4.2: Remove the ban on nuclear energy, by repealing section 140A of the Environmental Protection Act, to allow all options to be considered while making future energy policy.
The possibility of a nuclear accident is a consistent objection to the construction of new plants. Australia, however, lies in a tectonically stable zone which minimises the possibility of accidents due to earthquake or tsunami, and modern control system and reactor designs greatly reduce the possibility of nuclear incidents.
Newer nuclear fission reactor designs minimise the amount and radioactivity of nuclear power plant waste (and therefore the risk of nuclear weapons proliferation from spent fuel).

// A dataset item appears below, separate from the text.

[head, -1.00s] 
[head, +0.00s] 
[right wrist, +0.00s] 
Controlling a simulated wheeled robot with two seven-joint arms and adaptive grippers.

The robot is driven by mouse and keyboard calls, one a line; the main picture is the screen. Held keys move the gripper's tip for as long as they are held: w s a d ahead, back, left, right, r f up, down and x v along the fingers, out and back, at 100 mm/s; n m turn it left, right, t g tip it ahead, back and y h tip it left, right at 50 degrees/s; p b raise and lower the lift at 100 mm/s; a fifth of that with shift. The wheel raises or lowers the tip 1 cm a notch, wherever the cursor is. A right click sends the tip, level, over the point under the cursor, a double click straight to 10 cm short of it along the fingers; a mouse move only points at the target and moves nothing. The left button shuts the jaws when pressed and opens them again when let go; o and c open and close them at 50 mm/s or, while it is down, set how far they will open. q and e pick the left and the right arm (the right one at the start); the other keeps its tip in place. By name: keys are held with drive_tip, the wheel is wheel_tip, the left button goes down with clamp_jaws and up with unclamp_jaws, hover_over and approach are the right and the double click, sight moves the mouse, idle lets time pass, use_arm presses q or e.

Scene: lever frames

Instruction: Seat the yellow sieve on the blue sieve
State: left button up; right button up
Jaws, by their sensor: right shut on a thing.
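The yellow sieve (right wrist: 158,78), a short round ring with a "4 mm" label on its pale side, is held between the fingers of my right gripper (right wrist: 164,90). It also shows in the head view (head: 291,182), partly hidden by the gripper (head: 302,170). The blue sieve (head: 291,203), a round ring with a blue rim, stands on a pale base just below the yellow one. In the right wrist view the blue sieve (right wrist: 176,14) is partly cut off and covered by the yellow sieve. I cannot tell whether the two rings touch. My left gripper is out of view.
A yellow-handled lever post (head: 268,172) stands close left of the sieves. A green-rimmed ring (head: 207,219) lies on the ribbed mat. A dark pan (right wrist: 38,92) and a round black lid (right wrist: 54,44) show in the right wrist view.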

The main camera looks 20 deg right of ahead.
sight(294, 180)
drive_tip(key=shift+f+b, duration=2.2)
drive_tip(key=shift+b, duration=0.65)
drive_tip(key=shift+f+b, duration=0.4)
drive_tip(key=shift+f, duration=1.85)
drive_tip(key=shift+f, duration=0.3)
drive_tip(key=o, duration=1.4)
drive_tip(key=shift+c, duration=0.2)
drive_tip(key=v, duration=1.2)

The Science Party believes that there are many considerations when determining the energy mix for Australia. The objective of the Science Party is to minimise global warming and other pollution, while making energy cheap, reliable, and plentiful. As such, we would consider the time to deployment and the overall cost of any energy solution.
The Science Party party is neither ideologically opposed to or ideologically in favour of the use nuclear power as a substantial part of the Australian energy mix. Rather, we want all options to be decided on based on reason, not on whether an energy source is arbitrarily classified as illegal at the point in time.
4.3: Construct Fission reactors for research, and if commercially and technically viable, for supplying part of our energy needs.
A sub-scale demonstration reactor according to the most promising cutting-edge design could operate below the power of a standard commercial nuclear power plant. The creation of a research centre in Australia dedicated to the development of such a reactor would focus attention on Australia as a country of innovation, and generate valuable knowledge for the nation.
The Science Party recognises that local communities often strongly oppose the installation of nuclear facilities. Thus, we would conduct a nationwide search for reactor sites that are both technically feasible and where the impact on population is acceptable.